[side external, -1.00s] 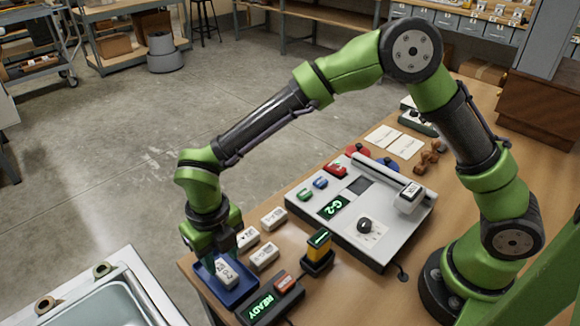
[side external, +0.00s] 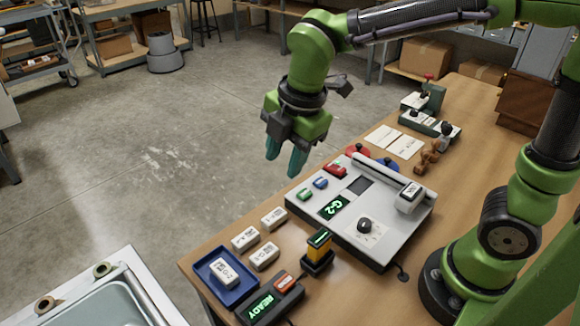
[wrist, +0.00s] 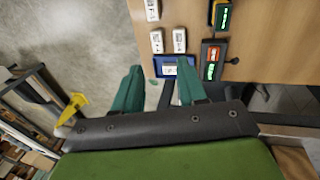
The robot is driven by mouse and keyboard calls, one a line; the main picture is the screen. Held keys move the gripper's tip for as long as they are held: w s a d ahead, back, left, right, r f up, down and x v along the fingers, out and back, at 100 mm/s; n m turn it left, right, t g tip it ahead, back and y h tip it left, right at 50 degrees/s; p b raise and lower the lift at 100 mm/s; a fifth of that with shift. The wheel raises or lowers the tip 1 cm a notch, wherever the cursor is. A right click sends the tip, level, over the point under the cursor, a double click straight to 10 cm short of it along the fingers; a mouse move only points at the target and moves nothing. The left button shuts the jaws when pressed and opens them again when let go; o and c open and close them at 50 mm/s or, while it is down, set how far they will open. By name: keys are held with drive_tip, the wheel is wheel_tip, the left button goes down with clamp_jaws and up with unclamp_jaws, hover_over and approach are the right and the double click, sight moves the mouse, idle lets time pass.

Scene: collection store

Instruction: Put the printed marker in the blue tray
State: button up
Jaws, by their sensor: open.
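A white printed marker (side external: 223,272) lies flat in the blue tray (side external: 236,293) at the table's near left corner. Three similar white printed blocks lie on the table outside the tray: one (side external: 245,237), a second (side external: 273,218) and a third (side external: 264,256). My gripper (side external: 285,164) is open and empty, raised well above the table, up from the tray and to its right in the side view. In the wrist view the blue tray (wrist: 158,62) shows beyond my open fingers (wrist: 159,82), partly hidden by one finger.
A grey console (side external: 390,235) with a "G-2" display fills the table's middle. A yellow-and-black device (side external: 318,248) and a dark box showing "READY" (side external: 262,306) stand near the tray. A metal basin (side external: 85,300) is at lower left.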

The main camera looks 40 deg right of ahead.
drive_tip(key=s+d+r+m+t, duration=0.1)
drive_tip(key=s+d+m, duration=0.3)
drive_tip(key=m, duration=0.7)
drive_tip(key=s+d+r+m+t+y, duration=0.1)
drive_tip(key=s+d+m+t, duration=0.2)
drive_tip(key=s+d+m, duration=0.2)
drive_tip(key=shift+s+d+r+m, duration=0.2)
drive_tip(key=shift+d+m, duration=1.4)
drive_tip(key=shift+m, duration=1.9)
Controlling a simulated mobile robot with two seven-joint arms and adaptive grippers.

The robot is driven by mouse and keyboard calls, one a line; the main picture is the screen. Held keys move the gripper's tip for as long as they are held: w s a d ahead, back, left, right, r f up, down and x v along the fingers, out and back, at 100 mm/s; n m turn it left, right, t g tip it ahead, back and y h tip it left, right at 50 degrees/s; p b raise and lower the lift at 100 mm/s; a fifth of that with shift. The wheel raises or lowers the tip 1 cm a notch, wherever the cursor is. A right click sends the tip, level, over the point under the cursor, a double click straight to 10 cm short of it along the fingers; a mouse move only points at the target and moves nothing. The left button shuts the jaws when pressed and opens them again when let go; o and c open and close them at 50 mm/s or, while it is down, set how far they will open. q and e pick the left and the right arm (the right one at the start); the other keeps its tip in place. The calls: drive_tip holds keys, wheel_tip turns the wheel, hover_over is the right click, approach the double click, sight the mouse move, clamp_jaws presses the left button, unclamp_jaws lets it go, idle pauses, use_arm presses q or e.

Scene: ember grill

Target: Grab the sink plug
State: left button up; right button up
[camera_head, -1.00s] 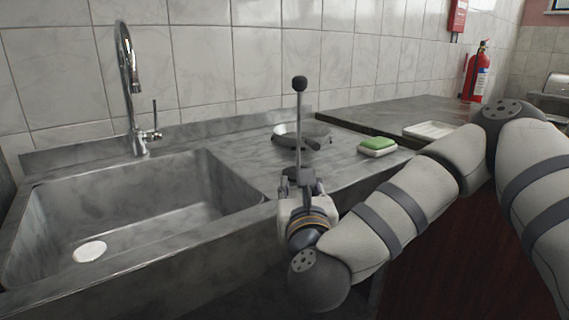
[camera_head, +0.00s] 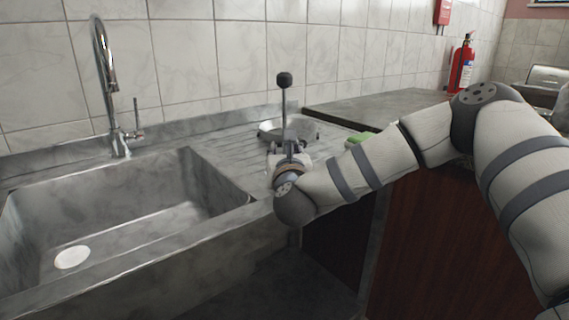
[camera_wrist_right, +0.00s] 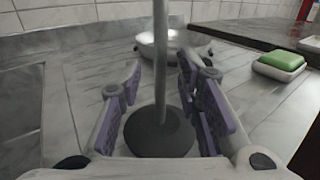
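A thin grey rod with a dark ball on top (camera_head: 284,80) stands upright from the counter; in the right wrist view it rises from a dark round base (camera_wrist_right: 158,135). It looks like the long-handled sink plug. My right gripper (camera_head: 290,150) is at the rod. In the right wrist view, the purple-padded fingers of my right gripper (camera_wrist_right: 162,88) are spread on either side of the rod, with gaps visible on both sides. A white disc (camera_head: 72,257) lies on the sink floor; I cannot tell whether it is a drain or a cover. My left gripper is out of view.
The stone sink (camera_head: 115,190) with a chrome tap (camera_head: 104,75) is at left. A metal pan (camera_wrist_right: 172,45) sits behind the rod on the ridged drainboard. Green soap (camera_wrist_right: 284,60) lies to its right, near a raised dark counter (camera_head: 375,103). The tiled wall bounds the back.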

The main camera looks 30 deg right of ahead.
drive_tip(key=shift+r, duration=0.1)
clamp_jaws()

--

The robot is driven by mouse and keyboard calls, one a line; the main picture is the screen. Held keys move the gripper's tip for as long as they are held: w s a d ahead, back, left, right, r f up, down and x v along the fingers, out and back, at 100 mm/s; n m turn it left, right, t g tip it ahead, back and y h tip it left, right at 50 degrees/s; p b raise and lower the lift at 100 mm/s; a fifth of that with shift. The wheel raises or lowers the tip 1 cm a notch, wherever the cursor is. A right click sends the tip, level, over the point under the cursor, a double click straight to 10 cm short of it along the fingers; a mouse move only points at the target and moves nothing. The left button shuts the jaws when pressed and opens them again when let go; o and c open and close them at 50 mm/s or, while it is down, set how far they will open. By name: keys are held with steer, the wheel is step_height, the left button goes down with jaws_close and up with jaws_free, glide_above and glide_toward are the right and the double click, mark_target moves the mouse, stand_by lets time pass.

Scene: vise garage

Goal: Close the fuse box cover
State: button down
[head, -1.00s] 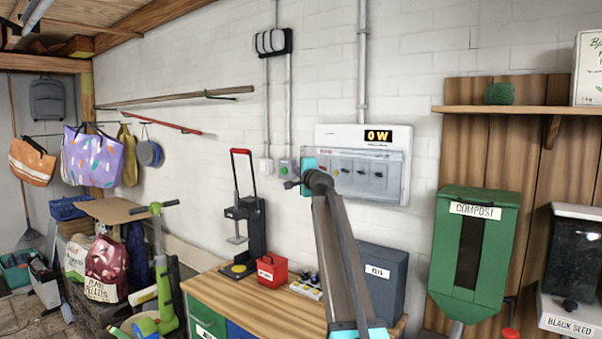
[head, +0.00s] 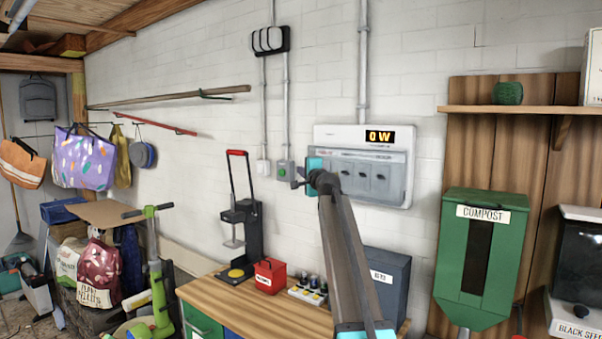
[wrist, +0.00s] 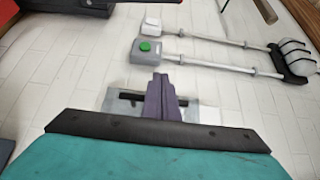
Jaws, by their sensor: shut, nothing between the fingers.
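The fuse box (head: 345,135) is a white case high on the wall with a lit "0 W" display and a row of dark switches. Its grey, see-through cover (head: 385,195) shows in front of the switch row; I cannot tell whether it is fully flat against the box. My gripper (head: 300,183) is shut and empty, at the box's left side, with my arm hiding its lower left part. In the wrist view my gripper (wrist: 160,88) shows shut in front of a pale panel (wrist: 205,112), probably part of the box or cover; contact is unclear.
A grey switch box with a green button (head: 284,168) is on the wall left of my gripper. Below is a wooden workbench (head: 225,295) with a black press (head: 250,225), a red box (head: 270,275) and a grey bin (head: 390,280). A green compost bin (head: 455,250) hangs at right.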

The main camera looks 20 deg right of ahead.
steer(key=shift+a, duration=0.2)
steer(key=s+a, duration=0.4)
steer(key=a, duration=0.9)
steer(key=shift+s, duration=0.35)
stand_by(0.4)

--

→ WHAT IS REQUIRED: Using the data above, transcribe the lines that run from the line with "idle lets time pass." to the line with "State: button up", both ends kept, and output nothing else.

→ TASK ANSWER:
The robot is driven by mouse and keyboard calls, one a line; the main picture is the screen. Held keys move the gripper's tip for as long as they are held: w s a d ahead, back, left, right, r f up, down and x v along the fingers, out and back, at 100 mm/s; n m turn it left, right, t g tip it ahead, back and y h tip it left, right at 50 degrees/s; p b raise and lower the lift at 100 mm/s; a fifth of that with shift. The wheel raises or lowers the tip 1 cm a notch, wherever the cursor is. A right click sends the tip, level, over the point under the cursor, a double click straight to 10 cm short of it along the fingers; a mouse move only points at the target and moves nothing. The left button shuts the jaws when pressed and opens them again when let go; o and c open and close them at 50 mm/s or, while it is down, set how far they will open. By name: keys are held with drive_tip, the wheel is wheel_tip, the left button goes down with clamp_jaws and up with unclamp_jaws, hover_over and approach are the right and the double click, sight moves the mouse, idle lets time pass.

Scene: collection store

Instruction: Put the printed marker in the blue tray
State: button up

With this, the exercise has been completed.